— Start Given information —

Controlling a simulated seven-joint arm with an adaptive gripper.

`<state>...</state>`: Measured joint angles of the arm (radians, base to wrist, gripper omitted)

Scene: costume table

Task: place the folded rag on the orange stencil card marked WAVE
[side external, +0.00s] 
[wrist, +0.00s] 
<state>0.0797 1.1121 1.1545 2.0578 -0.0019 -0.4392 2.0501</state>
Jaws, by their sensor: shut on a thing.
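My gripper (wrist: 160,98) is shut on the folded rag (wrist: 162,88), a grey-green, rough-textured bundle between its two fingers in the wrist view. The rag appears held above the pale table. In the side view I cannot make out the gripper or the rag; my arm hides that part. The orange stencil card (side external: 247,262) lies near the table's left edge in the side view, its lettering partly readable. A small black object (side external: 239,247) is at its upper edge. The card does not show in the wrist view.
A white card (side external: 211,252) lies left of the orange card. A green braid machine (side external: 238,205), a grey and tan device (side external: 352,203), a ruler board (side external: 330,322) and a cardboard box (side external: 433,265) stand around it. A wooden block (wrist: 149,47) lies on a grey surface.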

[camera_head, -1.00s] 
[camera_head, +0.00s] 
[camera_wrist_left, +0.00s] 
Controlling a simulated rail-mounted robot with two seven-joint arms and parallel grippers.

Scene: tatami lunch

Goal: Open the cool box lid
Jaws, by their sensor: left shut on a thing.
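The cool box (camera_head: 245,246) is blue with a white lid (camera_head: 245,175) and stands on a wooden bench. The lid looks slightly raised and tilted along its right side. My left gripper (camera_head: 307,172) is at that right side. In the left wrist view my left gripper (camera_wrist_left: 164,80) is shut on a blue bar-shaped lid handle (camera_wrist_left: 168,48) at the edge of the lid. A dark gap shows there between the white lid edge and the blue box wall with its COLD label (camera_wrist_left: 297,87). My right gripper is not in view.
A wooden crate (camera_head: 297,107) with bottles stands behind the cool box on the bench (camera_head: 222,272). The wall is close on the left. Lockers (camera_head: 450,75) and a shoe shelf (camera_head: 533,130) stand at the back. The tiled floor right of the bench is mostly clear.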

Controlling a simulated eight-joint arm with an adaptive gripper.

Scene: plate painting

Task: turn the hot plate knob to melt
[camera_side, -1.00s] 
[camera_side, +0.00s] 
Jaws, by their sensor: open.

— End Given information —

◆ Work to do
Write out the entries in full, exactly as given.

◆ Written reply
Controlling a simulated seven-joint arm with an adaptive gripper.

`<state>...</state>`: Measured joint angles of the arm (radians, base to wrist, gripper omitted)

Scene: costume table

Task: place the folded rag on the orange stencil card marked WAVE
[side external, +0.00s] 
[wrist, +0.00s] 
<state>0.0797 1.1121 1.1545 2.0578 -0.0019 -0.4392 2.0501</state>
Jaws, by their sensor: shut on a thing.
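My gripper (wrist: 160,98) is shut on the folded rag (wrist: 162,88), a grey-green, rough-textured bundle between its two fingers in the wrist view. The rag appears held above the pale table. In the side view I cannot make out the gripper or the rag; my arm hides that part. The orange stencil card (side external: 247,262) lies near the table's left edge in the side view, its lettering partly readable. A small black object (side external: 239,247) is at its upper edge. The card does not show in the wrist view.
A white card (side external: 211,252) lies left of the orange card. A green braid machine (side external: 238,205), a grey and tan device (side external: 352,203), a ruler board (side external: 330,322) and a cardboard box (side external: 433,265) stand around it. A wooden block (wrist: 149,47) lies on a grey surface.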

[camera_head, -1.00s] 
[camera_head, +0.00s] 
[camera_wrist_left, +0.00s] 
Controlling a simulated rail-mounted robot with two seven-joint arms and parallel grippers.

Scene: tatami lunch

Goal: Open the cool box lid
Jaws, by their sensor: left shut on a thing.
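The cool box (camera_head: 245,246) is blue with a white lid (camera_head: 245,175) and stands on a wooden bench. The lid looks slightly raised and tilted along its right side. My left gripper (camera_head: 307,172) is at that right side. In the left wrist view my left gripper (camera_wrist_left: 164,80) is shut on a blue bar-shaped lid handle (camera_wrist_left: 168,48) at the edge of the lid. A dark gap shows there between the white lid edge and the blue box wall with its COLD label (camera_wrist_left: 297,87). My right gripper is not in view.
A wooden crate (camera_head: 297,107) with bottles stands behind the cool box on the bench (camera_head: 222,272). The wall is close on the left. Lockers (camera_head: 450,75) and a shoe shelf (camera_head: 533,130) stand at the back. The tiled floor right of the bench is mostly clear.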

Controlling a simulated eight-joint arm with an adaptive gripper.

Scene: plate painting

Task: turn the hot plate knob to melt
[camera_side, -1.00s] 
[camera_side, +0.00s] 
Jaws, by their sensor: open.

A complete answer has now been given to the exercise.